Linda Chiarenza, executive director of the West Side & Black Rock-Riverside Neighborhood Housing Services, would love to see that happen. Tonawanda Street, not as long as Grant, boasts Frederick Law Olmsted-designed Riverside Park, but has greatly declined the past few decades. Two years ago, the housing agency helped a Burmese family buy a house, and that ignited the influx of Burmese refugees to the neighborhood. Today, 40 percent of the agency’s 500 clients are from Burma, Chiarenza said, adding that residential and commercial growth are inseparable.

“If people see new businesses – a restaurant here and store there – coming to a community, they’ll be interested in moving there,” she said. “We hope to attract more businesses.”

To do so, the organization is offering a $1,000 façade grant to qualified new businesses. In addition to Soe’s two new businesses, the owners of Lucy’s Ethiopian Cuisine on the corner of Amherst and Grant streets are opening two new businesses kitty-corner from Soe’s on Tonawanda Street – a larger second location and an Ethiopian spice store – early next year.

“It’s a quiet area, but I think it has potential,” said Abba Sibay, owner of Lucy’s. Additionally, WEDI, the Westminster Economic Development Initiative, which aids West Side entrepreneurs, will hire an employee from the Black Rock area to work with the residents there on ventures to further accelerate business development.

Leaders in other neighborhoods are excited as they anticipate transformations like Grant Street for their business districts as immigrants begin to take up residence.

“We’re certainly hopeful,” said Stephen Kapernath, executive director of Broadway-Fillmore Neighborhood Housing Services. “We are starting to see some signs,” pointing to a building on Gibson Street, off Broadway, that was recently rehabilitated to become a temple for the Vietnamese community, which will be a draw for other Vietnamese to move in. The Broadway-Fillmore NHS is teaming up with the International Institute to help remove obstacles to newcomers to the neighborhood who are interested in entrepreneurial pursuits.

“We’re on the front end of this process,” Kapernath said.

A growing Bangladeshi community is also taking hold in the Broadway-Fillmore district, and immigrants from that Asian country are starting to make a mark in the Broadway Market.
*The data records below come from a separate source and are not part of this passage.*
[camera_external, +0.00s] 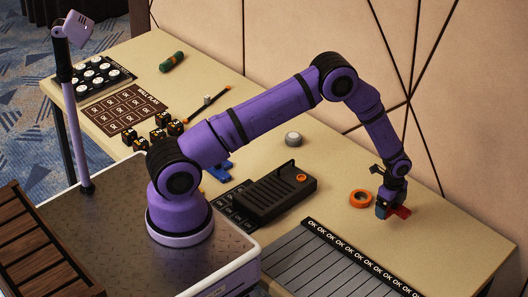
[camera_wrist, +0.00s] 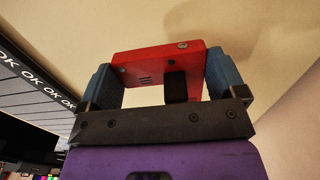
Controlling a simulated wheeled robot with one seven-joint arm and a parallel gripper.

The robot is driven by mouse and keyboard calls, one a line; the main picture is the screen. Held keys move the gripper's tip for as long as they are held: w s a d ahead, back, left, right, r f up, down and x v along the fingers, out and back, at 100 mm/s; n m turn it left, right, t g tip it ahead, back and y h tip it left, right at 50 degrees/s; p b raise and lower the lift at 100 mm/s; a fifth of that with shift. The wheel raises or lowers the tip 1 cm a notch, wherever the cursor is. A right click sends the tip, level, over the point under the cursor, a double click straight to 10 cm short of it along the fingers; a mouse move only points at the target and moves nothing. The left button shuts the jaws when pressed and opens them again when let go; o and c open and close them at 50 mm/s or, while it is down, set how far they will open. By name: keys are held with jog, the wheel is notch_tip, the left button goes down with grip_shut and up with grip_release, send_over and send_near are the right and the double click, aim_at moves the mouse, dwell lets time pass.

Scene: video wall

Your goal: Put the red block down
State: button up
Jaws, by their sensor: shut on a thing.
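The red block (camera_wrist: 157,66) is between the two blue fingers of my gripper (camera_wrist: 160,80) in the wrist view. It is a flat-faced red piece with a small round metal part at its upper right and a few slots. In the external view my gripper (camera_external: 393,207) points down at the right part of the table, with the red block (camera_external: 402,212) partly hidden by the fingers. The block is at or just above the tabletop; I cannot tell whether it touches.
An orange ring (camera_external: 360,198) lies just left of my gripper. A grey panel strip with an "OK" edge (camera_external: 345,254) lies in front. A black tray-like device (camera_external: 270,193) and a grey round knob (camera_external: 293,139) are further left. The table (camera_external: 455,225) is clear to the right.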

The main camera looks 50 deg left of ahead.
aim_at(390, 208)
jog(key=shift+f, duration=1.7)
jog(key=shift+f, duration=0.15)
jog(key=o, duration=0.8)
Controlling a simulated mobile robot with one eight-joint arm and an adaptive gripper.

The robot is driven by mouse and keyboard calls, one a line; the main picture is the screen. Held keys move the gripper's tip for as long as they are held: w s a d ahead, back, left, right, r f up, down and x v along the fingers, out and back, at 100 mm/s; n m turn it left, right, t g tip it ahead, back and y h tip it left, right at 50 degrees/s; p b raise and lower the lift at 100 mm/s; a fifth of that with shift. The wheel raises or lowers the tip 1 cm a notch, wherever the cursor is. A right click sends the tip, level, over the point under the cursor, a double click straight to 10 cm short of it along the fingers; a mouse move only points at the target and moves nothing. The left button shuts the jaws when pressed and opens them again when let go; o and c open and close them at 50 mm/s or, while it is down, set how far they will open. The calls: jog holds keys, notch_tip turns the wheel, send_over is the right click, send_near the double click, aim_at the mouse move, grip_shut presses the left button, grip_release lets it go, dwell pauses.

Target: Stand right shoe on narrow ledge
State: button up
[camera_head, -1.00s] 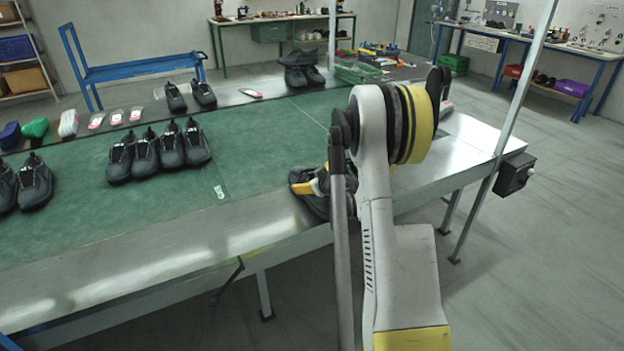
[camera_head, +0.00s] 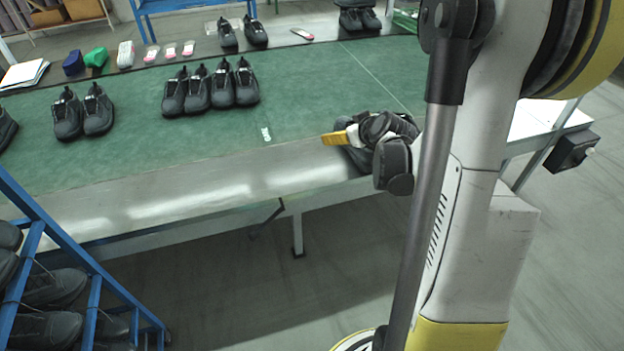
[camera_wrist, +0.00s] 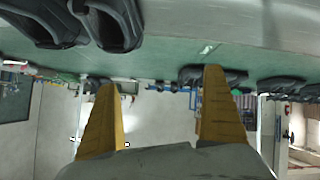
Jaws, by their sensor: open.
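My gripper (camera_head: 336,138) is over the near right edge of the green-topped table, yellow fingers pointing left. In the wrist view my gripper (camera_wrist: 161,77) shows two yellow fingers wide apart, with nothing between them. A pair of dark shoes (camera_wrist: 110,22) lies close at the top left of that view, apart from the fingers. In the head view, dark shapes beside the gripper (camera_head: 355,157) are partly hidden by the wrist, and I cannot tell shoe from hand. I cannot tell which shoe is the right shoe. A bare metal strip (camera_head: 230,180) runs along the table's front; I cannot tell whether it is the ledge.
Several black shoes (camera_head: 210,88) stand mid-table, with a pair (camera_head: 82,112) to their left. Insoles and coloured blocks (camera_head: 95,57) line the back strip. A blue rack holding shoes (camera_head: 75,265) stands at lower left. Green mat (camera_head: 300,90) is clear left of the gripper.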

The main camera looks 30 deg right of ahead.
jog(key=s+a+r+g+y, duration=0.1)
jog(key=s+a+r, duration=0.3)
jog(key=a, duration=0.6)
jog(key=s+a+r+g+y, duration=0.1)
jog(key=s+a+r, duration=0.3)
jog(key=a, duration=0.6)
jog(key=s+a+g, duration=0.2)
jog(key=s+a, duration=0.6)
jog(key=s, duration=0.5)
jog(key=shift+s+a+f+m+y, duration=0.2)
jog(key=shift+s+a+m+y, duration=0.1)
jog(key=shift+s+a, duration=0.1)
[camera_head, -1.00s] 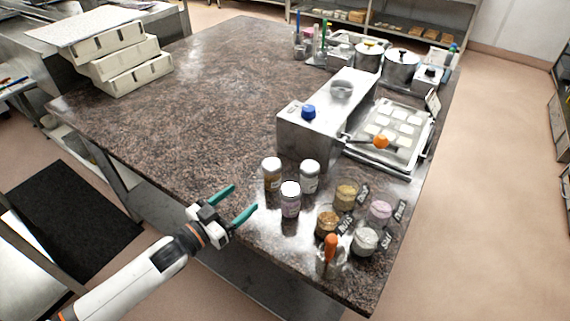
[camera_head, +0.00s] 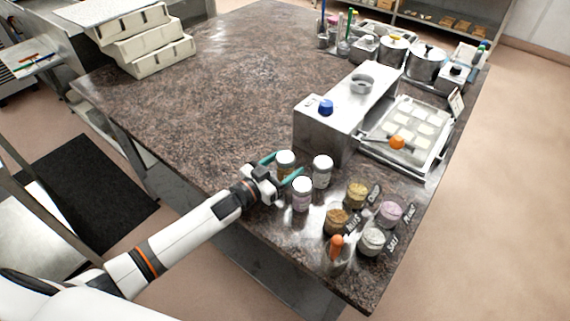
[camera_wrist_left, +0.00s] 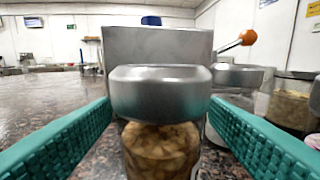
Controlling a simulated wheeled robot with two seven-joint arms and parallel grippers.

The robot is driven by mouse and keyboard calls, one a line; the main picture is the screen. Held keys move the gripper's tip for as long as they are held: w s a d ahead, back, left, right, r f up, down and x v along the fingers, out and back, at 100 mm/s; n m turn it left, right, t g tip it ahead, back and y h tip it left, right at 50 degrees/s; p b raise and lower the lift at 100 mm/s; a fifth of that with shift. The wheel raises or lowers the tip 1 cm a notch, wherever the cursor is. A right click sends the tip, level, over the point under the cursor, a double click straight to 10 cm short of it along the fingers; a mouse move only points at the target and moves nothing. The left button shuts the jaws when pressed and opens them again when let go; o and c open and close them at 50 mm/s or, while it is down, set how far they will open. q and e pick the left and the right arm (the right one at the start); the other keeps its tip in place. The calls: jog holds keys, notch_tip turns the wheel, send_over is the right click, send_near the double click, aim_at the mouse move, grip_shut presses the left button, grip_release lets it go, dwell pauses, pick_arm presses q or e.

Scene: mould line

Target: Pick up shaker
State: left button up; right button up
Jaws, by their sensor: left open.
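Three shakers with metal lids stand upright on the stone counter. The one with brown contents (camera_head: 285,160) is at the back left, a second (camera_head: 322,170) is to its right, and a third with pinkish contents (camera_head: 302,195) is in front. My left gripper (camera_head: 286,168) is open, its teal fingers on either side of the brown shaker. In the left wrist view this shaker (camera_wrist_left: 160,150) fills the middle between the fingers (camera_wrist_left: 160,125), with gaps at both sides. Its lid is large and close. My right gripper is not in view.
Open jars (camera_head: 357,195) with small labels and a cup with an orange-handled tool (camera_head: 337,255) stand to the right. A metal box with a blue knob (camera_head: 325,107) is behind the shakers, beside a mould tray (camera_head: 415,125).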

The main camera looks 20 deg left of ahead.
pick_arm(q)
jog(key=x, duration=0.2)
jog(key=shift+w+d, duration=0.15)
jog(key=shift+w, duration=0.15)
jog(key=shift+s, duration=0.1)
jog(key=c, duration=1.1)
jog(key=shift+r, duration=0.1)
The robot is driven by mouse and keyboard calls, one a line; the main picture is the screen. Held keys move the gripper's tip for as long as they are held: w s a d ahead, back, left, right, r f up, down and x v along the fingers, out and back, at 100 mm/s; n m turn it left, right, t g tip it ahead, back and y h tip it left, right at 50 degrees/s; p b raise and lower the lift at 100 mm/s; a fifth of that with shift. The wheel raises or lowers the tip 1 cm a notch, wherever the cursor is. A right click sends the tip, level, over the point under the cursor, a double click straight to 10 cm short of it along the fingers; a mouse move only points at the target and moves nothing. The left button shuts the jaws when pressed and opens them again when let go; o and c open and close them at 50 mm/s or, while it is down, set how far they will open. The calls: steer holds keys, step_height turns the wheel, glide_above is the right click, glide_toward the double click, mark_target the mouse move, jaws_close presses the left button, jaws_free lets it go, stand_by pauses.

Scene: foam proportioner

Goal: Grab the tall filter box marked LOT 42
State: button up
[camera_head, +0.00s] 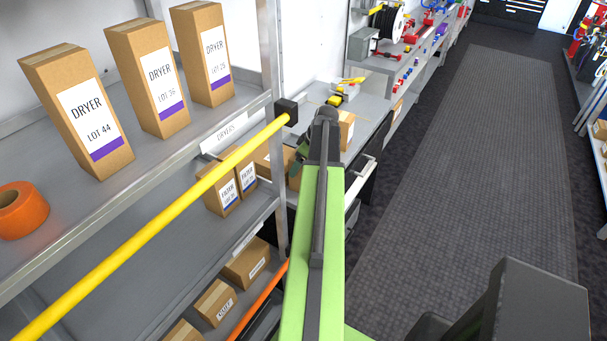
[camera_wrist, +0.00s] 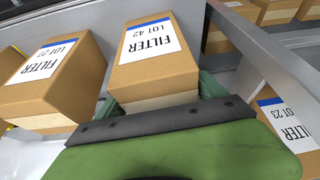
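The tall filter box marked LOT 42 (camera_wrist: 160,75) is a brown carton with a white label and a blue band, in the middle of the wrist view. The green fingers of my gripper (camera_wrist: 160,100) stand on either side of its near end, with no clear gap. Whether they press on it is hidden by the dark bar and green body of my gripper. In the head view my gripper (camera_head: 301,158) is partly hidden behind my arm, at the end of the shelf. The LOT 27 filter box (camera_wrist: 55,80) stands left of the LOT 42 box.
The LOT 23 filter box (camera_wrist: 290,125) lies to the right beyond a grey metal shelf part (camera_wrist: 262,50). In the head view filter boxes (camera_head: 222,197) sit on a lower shelf, below dryer boxes (camera_head: 80,110). A yellow bar (camera_head: 150,220) crosses the rack. The aisle floor (camera_head: 460,180) is clear.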

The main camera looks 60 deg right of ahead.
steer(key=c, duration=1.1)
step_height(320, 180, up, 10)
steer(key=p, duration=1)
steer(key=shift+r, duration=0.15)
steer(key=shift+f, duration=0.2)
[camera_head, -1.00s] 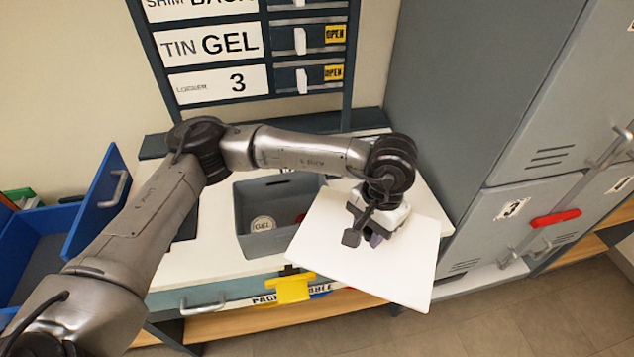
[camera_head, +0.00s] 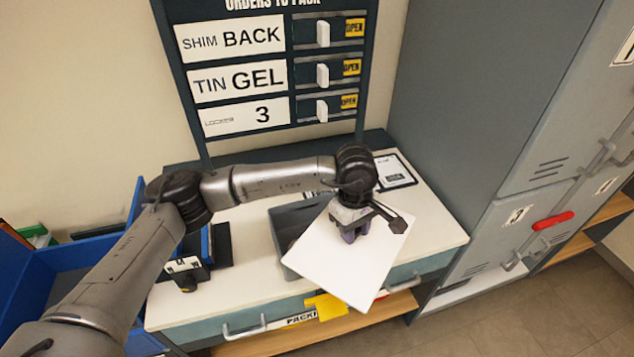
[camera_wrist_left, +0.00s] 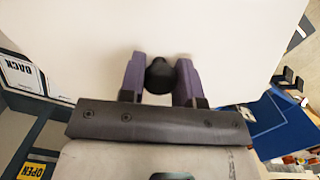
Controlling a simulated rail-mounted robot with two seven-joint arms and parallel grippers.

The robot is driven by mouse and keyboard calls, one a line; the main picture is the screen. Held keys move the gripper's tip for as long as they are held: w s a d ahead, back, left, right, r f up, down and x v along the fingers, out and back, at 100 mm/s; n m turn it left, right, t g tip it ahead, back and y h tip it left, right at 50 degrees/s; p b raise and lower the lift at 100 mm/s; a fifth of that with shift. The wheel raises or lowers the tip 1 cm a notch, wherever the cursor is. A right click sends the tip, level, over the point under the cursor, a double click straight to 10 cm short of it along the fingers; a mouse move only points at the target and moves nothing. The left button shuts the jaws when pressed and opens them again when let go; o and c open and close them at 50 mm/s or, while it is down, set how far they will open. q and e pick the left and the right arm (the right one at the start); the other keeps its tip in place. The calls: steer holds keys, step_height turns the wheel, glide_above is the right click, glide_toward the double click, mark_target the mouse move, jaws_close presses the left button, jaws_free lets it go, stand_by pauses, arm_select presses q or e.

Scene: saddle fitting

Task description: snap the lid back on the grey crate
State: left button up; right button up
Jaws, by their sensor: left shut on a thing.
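The lid (camera_head: 335,262) is a white square plate, turned at an angle and held over the right part of the grey crate (camera_head: 287,218). My left gripper (camera_head: 352,232) is above the lid. In the left wrist view its purple fingers (camera_wrist_left: 160,78) are closed on the lid's dark round knob (camera_wrist_left: 160,75), with the white lid (camera_wrist_left: 215,30) filling most of that view. I cannot tell whether the lid touches the crate. My right gripper is in neither view.
The white bench top (camera_head: 250,295) is clear at front left. A dark device (camera_head: 185,272) and a blue item stand left of the crate. A clipboard (camera_head: 394,170) lies at back right. A yellow tag (camera_head: 326,306) hangs at the front edge; grey lockers (camera_head: 500,130) stand right.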

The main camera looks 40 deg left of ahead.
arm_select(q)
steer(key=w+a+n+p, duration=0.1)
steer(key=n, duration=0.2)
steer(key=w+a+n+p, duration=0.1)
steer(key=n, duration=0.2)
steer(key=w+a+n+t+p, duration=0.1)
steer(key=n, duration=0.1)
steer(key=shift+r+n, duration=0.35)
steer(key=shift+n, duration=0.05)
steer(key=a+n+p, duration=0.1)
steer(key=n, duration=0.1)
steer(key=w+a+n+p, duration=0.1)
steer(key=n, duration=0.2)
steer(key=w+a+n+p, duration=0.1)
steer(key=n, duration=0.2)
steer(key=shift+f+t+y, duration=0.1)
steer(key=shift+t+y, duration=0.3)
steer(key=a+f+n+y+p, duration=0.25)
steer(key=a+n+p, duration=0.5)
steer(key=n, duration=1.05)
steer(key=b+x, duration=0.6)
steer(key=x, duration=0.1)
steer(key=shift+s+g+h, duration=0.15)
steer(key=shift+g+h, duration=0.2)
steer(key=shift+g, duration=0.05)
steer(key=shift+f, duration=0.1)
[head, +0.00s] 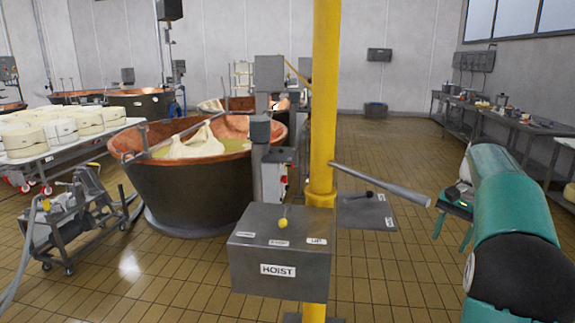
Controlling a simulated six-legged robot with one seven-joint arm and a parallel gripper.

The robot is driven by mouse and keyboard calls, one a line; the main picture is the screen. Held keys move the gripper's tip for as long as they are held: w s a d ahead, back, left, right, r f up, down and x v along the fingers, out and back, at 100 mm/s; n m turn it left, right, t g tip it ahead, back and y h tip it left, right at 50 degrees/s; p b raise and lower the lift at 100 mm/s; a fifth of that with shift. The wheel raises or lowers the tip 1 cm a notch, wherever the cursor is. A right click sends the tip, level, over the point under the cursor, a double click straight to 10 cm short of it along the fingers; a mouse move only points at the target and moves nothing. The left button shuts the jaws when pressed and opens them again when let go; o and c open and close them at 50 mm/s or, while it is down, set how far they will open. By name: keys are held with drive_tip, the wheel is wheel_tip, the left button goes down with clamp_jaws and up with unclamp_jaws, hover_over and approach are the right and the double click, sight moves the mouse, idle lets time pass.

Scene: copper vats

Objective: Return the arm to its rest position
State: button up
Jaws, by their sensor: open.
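My teal arm (508,205) comes in from the lower right in the head view and reaches forward. My gripper (452,238) is at its far end, with two teal fingers apart and pointing down, and nothing shows between them. It is to the right of the yellow post (322,100) and of the grey hoist box (280,265). A grey bar (380,184) extends from the post, and its free end is close to the left of my gripper in the picture. I cannot tell their distance in depth. Part of the gripper is hidden by my arm.
The hoist box has a yellow-knobbed lever (283,222) and a label "UP". A copper vat (185,195) stands left, near a wheeled machine (80,225) and a cheese table (65,145). A workbench (515,130) lines the right.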

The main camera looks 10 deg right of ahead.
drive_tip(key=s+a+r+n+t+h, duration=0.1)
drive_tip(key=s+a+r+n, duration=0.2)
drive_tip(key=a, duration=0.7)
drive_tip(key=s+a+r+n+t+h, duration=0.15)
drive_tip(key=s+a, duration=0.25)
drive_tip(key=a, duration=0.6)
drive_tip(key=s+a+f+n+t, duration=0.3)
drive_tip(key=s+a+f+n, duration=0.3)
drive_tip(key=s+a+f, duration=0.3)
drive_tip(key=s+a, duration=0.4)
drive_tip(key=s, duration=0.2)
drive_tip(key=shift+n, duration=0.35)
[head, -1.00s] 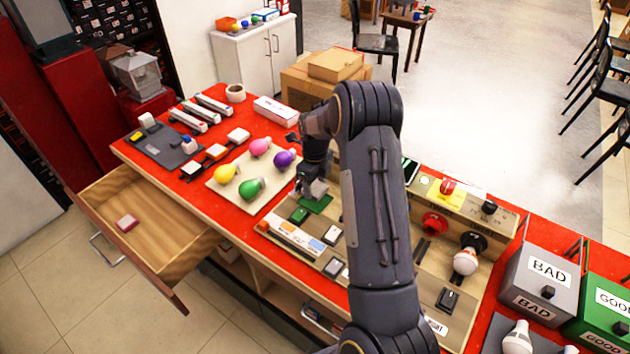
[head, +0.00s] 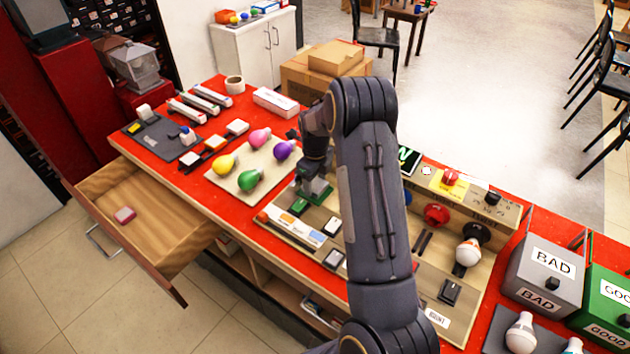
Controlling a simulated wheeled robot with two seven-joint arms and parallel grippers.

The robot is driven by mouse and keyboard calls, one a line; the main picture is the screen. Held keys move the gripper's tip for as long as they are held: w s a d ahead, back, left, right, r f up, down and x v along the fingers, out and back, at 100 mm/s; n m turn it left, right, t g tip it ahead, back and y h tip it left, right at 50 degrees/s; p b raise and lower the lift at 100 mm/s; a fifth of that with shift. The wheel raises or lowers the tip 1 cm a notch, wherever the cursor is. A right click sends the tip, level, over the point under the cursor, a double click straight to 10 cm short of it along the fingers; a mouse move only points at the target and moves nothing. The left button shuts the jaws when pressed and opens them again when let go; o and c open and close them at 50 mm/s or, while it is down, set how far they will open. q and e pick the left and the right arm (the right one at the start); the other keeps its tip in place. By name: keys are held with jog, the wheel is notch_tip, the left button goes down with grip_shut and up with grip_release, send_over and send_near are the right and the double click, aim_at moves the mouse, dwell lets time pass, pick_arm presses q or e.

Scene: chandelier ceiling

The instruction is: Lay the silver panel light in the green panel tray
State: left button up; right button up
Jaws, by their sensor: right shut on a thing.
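My right gripper (head: 314,188) hangs over the work board in the middle of the head view, jaws down. It is shut on a small greyish piece, probably the silver panel light, which the fingers mostly hide. The green panel tray (head: 322,199) shows as a thin green edge beneath the gripper. The gripper covers most of the tray, so I cannot tell whether the held piece touches it. My left gripper is not in view.
A mat with several coloured bulbs (head: 212,186) is to the left. An open drawer (head: 150,225) juts out at the front left. A grey BAD box (head: 520,262) stands right.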

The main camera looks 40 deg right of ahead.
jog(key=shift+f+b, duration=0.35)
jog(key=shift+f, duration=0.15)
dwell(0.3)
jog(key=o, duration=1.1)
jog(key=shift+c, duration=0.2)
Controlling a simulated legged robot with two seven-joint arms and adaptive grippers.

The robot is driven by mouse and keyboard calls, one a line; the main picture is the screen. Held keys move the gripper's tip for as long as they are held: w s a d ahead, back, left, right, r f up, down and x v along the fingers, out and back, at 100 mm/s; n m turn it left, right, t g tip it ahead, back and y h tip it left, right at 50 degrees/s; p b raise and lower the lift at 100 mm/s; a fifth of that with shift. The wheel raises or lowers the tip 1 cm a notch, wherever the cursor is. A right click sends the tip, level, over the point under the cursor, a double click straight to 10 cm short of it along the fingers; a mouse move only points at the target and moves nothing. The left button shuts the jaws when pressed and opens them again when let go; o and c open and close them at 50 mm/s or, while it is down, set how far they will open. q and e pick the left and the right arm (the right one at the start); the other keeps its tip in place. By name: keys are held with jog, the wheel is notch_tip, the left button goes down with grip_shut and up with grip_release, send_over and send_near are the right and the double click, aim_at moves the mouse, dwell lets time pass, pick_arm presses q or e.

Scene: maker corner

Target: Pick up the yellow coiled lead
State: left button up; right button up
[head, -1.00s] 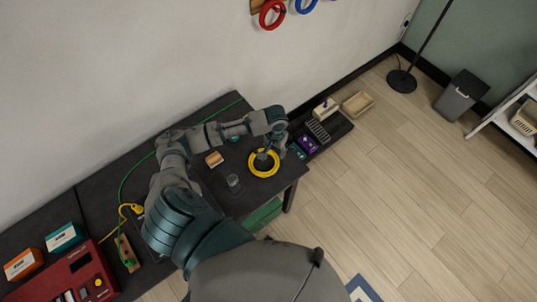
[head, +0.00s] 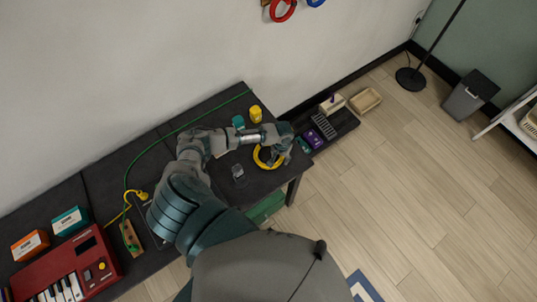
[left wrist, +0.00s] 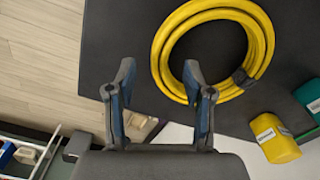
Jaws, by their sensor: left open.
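The yellow coiled lead (head: 259,162) lies as a ring on the dark table near its right end, partly hidden by my left gripper in the head view. In the left wrist view the yellow coiled lead (left wrist: 265,42) is a thick loop with a black tie at its lower right. My left gripper (head: 277,158) is open over the right side of the coil. In the left wrist view my left gripper (left wrist: 158,72) has its fingers apart with nothing between them. One fingertip overlaps the coil's lower-left edge; I cannot tell whether it touches. My right gripper is not in view.
A yellow canister (head: 256,114) and a teal item (head: 238,122) stand behind my arm. A red keyboard (head: 70,271) is at the far left. A low dark shelf (head: 345,119) with small items is beyond the table.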

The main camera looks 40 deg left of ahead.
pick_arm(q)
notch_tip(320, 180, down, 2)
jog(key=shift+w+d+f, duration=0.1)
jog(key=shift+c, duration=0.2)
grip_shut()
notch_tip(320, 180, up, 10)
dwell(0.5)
Zillar Rahman already operates a dried foods stand in the market, and he’ll expand his business this year to start selling halal meats.

“There are a lot more immigrants who are Muslim moving to this area, and they will come and shop,” he said.

Some of those newcomers are interested in being vendors in the market. One of Rahman’s friends, also a Bangladeshi immigrant, will open a halal restaurant in February. Another Bangladeshi vendor is thinking about renting space to sell doughnuts. And a third vendor will begin selling airline tickets next month.

Kathy Peterson, the manager of the market, said space inquiries from Bangladeshi immigrants have increased substantially in the past year. She said the increased interest will only add to the diversity of the market’s offerings and, ultimately, bring more customers.

“I think it’s great because we really see ourselves as an international market,” she said.